— begin Data to use —

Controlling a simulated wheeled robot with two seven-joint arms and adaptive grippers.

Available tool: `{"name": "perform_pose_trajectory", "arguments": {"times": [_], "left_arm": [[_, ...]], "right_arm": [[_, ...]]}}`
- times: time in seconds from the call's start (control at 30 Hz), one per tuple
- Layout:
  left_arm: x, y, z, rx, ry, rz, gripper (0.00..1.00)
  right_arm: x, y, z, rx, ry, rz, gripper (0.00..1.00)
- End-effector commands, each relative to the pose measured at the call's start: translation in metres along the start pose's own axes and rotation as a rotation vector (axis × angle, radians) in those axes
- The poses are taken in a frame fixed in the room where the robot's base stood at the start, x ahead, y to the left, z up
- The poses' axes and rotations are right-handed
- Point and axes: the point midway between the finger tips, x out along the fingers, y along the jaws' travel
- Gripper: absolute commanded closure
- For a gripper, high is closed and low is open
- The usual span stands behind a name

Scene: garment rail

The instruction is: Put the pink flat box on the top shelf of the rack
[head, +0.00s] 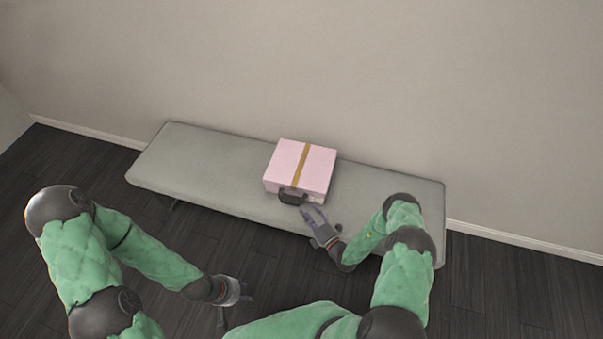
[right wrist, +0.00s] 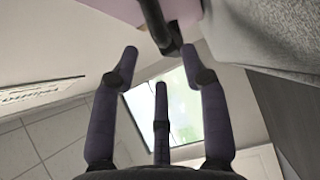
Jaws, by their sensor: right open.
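The pink flat box (head: 317,171) with a gold band lies on the grey bench, its dark handle (head: 292,196) at the front edge. My right gripper (head: 312,212) is open and empty, just in front of the handle at the bench's front side. In the right wrist view, the open fingers (right wrist: 160,62) point toward the dark handle (right wrist: 156,24), with a pink part of the box (right wrist: 112,9) beyond. I cannot tell whether a finger touches the handle. My left gripper (head: 242,290) hangs low over the floor, away from the box; its fingers are unclear. No rack is visible.
The grey bench (head: 205,165) stands along a plain wall (head: 400,110). Its top is clear on both sides of the box. Dark wooden floor (head: 500,290) lies in front. A bright window-like panel (right wrist: 178,100) shows in the right wrist view.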

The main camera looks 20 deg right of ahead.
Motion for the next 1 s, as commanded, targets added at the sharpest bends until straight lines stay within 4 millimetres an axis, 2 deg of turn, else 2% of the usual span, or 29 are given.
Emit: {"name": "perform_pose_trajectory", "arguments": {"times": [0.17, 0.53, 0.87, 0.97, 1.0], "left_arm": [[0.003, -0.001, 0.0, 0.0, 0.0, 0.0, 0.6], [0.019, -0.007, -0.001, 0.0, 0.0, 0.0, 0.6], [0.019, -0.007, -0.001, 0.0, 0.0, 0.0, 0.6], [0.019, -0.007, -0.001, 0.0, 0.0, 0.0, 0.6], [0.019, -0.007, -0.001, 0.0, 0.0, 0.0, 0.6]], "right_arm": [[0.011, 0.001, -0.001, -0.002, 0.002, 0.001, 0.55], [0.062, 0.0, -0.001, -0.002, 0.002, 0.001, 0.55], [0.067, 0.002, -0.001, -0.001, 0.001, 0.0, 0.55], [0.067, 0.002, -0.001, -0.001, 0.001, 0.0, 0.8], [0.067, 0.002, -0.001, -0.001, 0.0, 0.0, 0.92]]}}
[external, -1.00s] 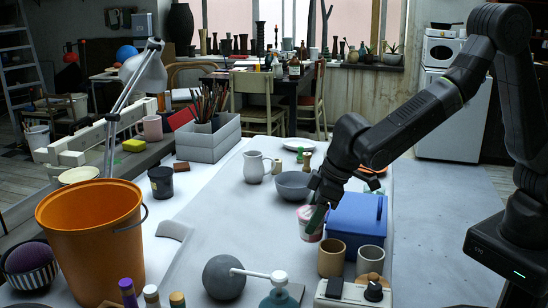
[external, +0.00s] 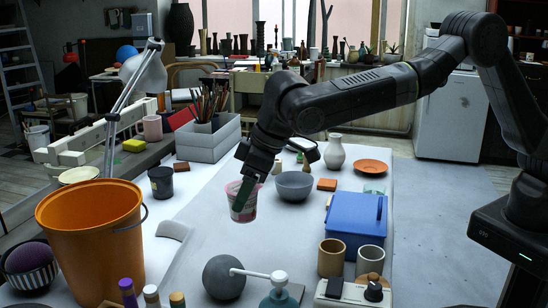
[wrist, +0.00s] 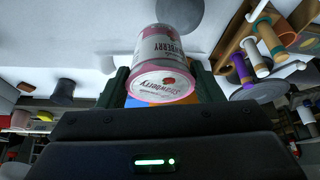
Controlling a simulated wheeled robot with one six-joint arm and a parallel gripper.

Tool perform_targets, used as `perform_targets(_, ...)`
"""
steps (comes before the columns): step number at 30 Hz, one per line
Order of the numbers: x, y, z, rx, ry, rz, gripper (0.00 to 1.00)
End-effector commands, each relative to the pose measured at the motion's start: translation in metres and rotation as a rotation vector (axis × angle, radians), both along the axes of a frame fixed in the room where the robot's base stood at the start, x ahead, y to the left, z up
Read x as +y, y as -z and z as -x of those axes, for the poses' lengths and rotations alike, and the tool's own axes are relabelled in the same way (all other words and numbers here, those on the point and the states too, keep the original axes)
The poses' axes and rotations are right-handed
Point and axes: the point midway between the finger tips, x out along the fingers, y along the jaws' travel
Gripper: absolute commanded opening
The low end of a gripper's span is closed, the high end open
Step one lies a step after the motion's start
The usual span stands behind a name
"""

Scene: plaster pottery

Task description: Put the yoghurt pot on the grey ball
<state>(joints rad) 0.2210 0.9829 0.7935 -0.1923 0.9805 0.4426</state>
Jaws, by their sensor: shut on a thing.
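The yoghurt pot (external: 241,203), pink and white with a strawberry label, is held in my gripper (external: 246,194), above the table and left of the grey bowl. The pot also shows in the wrist view (wrist: 163,65), between the two dark green fingers of my gripper (wrist: 163,88). My gripper is shut on the pot. The grey ball (external: 224,277) sits at the front of the table, below and in front of the pot, and the two are apart. A grey round shape (wrist: 180,12) at the top of the wrist view looks like the ball.
A teal bottle with a white pump (external: 279,290) stands close right of the ball. The tall orange bucket (external: 95,240) is at left. The table between bucket and box is mostly clear.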

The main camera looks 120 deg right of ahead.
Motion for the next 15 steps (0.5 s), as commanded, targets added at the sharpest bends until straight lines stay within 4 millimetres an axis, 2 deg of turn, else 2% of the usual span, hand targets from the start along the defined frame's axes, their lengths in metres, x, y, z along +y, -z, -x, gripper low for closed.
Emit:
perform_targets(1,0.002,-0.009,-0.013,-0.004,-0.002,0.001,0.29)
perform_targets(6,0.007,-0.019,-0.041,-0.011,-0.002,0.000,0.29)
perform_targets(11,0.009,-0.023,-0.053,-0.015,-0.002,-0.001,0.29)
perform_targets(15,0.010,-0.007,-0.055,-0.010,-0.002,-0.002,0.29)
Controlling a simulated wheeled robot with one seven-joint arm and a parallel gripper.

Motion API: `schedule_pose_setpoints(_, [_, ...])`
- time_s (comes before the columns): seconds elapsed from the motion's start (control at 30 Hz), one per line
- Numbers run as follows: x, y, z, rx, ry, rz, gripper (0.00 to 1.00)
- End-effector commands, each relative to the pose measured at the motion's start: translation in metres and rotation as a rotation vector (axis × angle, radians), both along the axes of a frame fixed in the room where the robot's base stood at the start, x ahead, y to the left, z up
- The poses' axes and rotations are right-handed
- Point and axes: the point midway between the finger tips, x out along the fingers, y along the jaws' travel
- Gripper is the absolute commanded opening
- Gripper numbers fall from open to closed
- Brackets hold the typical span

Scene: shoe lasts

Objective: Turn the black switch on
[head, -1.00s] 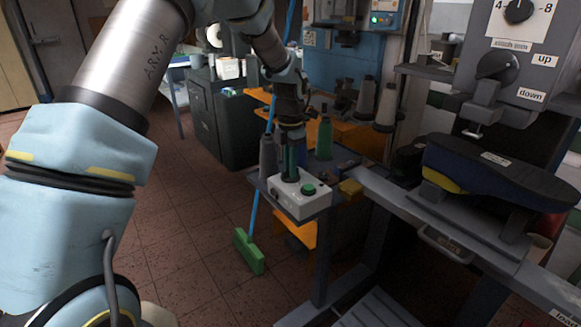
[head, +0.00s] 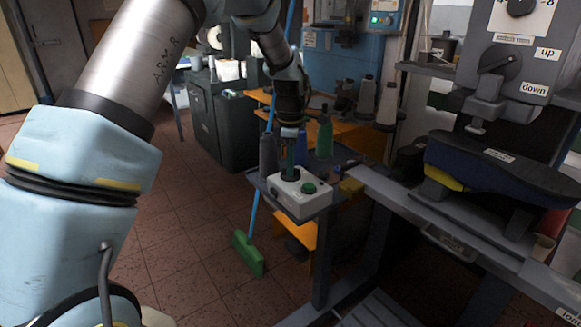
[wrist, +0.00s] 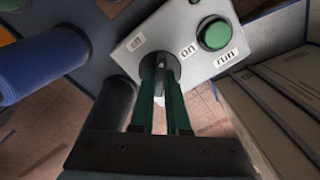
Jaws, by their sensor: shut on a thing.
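The grey control box (head: 303,203) stands on a small shelf beside the machine's frame. Its black switch (wrist: 160,68) has a round base and a bar between my finger pads. An "off" label (wrist: 137,40) lies up-left of the switch and an "on" label (wrist: 188,50) up-right. My gripper (head: 289,165) reaches down onto the switch from above. In the wrist view its two green fingers (wrist: 161,82) are shut on the switch's bar, one on each side. The fingers partly hide the switch, and I cannot tell which label it points to.
A green button (wrist: 215,34) marked "run" sits beside the switch. Blue (wrist: 38,62), grey (head: 268,155) and green (head: 325,138) spools stand close around the box. A yellow block (head: 351,187) lies right of it. A shoe machine (head: 500,160) fills the right side.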

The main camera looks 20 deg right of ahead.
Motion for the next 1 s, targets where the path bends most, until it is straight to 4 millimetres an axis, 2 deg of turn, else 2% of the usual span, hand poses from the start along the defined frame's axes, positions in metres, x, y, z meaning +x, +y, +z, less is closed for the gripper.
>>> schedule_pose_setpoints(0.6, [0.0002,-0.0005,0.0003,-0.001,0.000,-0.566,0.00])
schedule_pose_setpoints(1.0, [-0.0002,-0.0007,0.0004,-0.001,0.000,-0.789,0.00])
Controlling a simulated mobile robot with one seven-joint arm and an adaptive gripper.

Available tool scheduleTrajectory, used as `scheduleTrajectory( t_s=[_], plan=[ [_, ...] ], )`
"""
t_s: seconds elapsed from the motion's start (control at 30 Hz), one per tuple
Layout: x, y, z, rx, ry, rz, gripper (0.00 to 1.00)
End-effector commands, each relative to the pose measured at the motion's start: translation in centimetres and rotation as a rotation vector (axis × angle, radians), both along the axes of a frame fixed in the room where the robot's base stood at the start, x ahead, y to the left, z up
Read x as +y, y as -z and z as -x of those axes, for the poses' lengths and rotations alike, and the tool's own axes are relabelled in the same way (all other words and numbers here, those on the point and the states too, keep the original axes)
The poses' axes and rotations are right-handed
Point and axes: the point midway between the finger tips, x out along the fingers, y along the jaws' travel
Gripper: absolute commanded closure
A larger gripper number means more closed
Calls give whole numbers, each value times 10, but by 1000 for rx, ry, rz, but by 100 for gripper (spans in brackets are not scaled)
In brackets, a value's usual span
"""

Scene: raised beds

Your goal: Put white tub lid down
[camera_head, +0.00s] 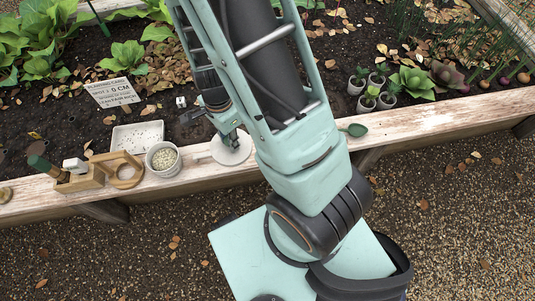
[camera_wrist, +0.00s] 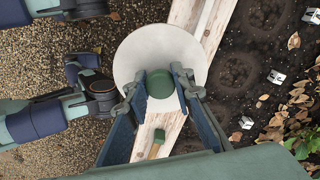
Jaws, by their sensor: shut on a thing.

— end Data to use —

● Instructions to follow:
Give the number of lines above in which the word "seconds" occurs, with nothing else.

● The output:
3